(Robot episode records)
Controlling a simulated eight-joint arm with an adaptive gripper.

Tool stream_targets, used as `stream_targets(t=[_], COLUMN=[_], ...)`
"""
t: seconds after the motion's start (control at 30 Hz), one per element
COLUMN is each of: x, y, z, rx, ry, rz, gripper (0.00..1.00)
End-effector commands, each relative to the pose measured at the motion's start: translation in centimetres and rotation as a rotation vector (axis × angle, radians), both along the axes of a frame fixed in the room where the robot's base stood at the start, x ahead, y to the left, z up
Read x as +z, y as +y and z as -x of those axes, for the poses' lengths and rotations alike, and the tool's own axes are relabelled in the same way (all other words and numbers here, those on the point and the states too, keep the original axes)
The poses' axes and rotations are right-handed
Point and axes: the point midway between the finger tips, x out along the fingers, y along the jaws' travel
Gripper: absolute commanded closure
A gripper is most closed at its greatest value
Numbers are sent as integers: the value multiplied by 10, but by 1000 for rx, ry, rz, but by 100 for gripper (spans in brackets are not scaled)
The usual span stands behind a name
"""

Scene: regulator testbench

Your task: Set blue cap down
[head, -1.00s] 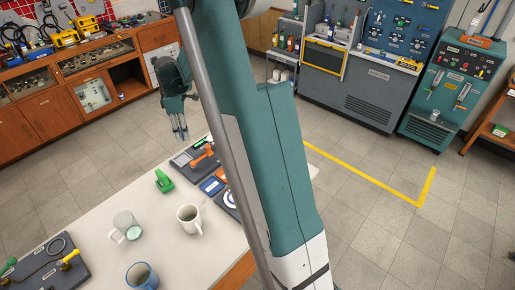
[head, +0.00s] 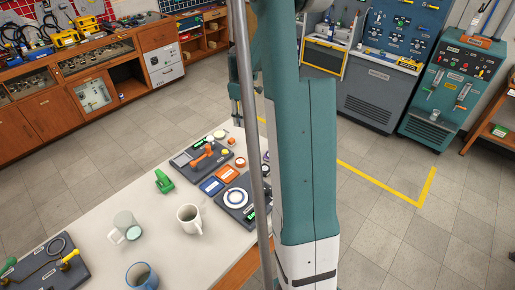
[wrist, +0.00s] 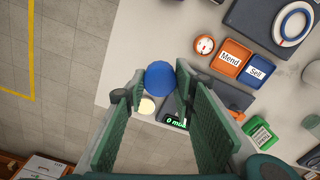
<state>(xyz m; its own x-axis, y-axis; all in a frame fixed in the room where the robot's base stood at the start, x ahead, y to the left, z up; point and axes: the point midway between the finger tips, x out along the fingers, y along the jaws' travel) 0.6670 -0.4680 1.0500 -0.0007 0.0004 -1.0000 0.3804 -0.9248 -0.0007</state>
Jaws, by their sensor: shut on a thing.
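The blue cap (wrist: 160,78) is round and smooth and sits between the fingertips of my gripper (wrist: 159,85) in the wrist view. My gripper is shut on it. The cap appears over the corner of the pale table (wrist: 125,70); its height above the top is hard to judge. In the head view my gripper (head: 236,112) is partly hidden behind my arm, at the table's far end, and I cannot make out the cap there.
A cream disc (wrist: 146,105), a red-rimmed gauge (wrist: 204,44), orange (wrist: 231,57) and blue (wrist: 260,71) labelled trays and a green device (wrist: 260,135) lie nearby. A white mug (head: 189,218) stands nearer. Bare tabletop lies left of the gauge in the wrist view.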

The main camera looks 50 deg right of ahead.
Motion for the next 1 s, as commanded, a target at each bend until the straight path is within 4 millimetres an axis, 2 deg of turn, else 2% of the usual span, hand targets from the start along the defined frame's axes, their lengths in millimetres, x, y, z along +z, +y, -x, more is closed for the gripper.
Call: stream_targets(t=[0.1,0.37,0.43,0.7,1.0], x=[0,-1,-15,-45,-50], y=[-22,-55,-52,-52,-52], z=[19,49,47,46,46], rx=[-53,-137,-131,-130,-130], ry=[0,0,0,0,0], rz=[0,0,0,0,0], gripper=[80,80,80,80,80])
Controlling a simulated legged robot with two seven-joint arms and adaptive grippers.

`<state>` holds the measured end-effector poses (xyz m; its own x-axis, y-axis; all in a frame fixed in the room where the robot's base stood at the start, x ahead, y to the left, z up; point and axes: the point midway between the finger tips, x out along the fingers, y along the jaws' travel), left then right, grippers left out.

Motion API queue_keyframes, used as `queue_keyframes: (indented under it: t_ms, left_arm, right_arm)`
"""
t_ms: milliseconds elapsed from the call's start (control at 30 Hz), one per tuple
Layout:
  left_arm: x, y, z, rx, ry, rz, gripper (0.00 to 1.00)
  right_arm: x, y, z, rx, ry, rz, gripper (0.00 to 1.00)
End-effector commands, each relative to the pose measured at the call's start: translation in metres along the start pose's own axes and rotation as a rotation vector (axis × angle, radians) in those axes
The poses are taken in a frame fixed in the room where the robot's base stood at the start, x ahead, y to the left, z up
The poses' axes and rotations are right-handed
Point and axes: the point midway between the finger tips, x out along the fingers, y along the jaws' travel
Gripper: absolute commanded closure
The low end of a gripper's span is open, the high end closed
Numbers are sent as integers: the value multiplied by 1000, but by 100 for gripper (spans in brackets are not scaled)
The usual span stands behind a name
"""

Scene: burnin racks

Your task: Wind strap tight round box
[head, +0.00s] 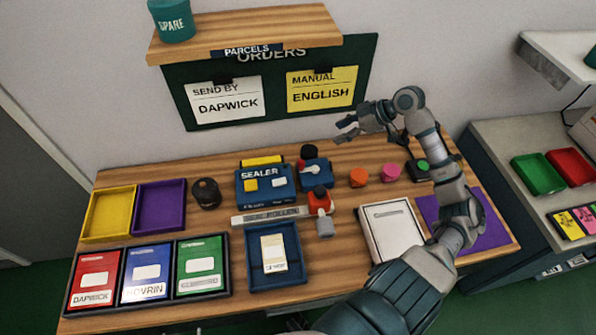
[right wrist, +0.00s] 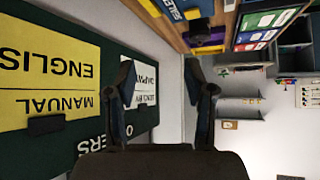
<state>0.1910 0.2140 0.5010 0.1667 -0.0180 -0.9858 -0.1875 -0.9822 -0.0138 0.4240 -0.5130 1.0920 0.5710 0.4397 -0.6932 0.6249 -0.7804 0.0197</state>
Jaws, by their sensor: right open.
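A flat white box (head: 392,232) lies on the right part of the table, partly on or beside a purple mat (head: 492,232). I cannot make out a strap round it. Small orange (head: 357,178) and pink (head: 391,173) round pieces stand behind it; I cannot tell whether either is a strap. My right gripper (head: 346,127) is raised in front of the order board, above the back of the table and well away from the box. Its two fingers stand apart with nothing between them in the right wrist view (right wrist: 162,85). My left gripper is not in view.
A blue sealer (head: 264,186), a red-and-black tool (head: 320,203) and a blue tray (head: 275,283) fill the table's middle. Yellow (head: 109,213) and purple (head: 160,208) trays and coloured folders are left. The order board (head: 222,124) and a shelf (head: 245,32) stand behind.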

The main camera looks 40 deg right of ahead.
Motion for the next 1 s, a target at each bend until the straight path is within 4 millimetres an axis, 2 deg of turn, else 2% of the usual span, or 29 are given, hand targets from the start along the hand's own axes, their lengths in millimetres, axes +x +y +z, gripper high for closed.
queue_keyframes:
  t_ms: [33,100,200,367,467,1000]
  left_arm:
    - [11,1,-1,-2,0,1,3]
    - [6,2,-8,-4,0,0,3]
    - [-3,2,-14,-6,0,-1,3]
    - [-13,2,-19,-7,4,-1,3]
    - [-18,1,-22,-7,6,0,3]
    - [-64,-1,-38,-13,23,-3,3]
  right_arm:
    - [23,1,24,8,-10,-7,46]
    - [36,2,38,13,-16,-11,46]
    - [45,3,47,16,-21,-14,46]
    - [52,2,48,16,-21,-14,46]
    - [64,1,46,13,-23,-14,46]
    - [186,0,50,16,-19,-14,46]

Task statement:
Retype exactly the lines from the start of the entries through the one with "Read x as +z, y"; include both ends.

Response to the task:
Controlling a simulated eight-joint arm with an adaptive gripper.

Tool stream_targets, used as `stream_targets(t=[_], COLUMN=[_], ...)`
"""
t: seconds after the motion's start (control at 30 Hz), one per element
COLUMN is each of: x, y, z, rx, ry, rz, gripper (0.00..1.00)
End-effector commands, each relative to the pose measured at the motion's start: translation in centimetres and rotation as a rotation vector (axis × angle, radians), both along the axes of a frame fixed in the room where the robot's base stood at the start, x ahead, y to the left, z up
Read x as +z, y as +y and z as -x of those axes, for the poses' lengths and rotations alike, and the tool's own axes are relabelled in the same way (all other words and numbers here, those on the point and the states too, keep the original axes)

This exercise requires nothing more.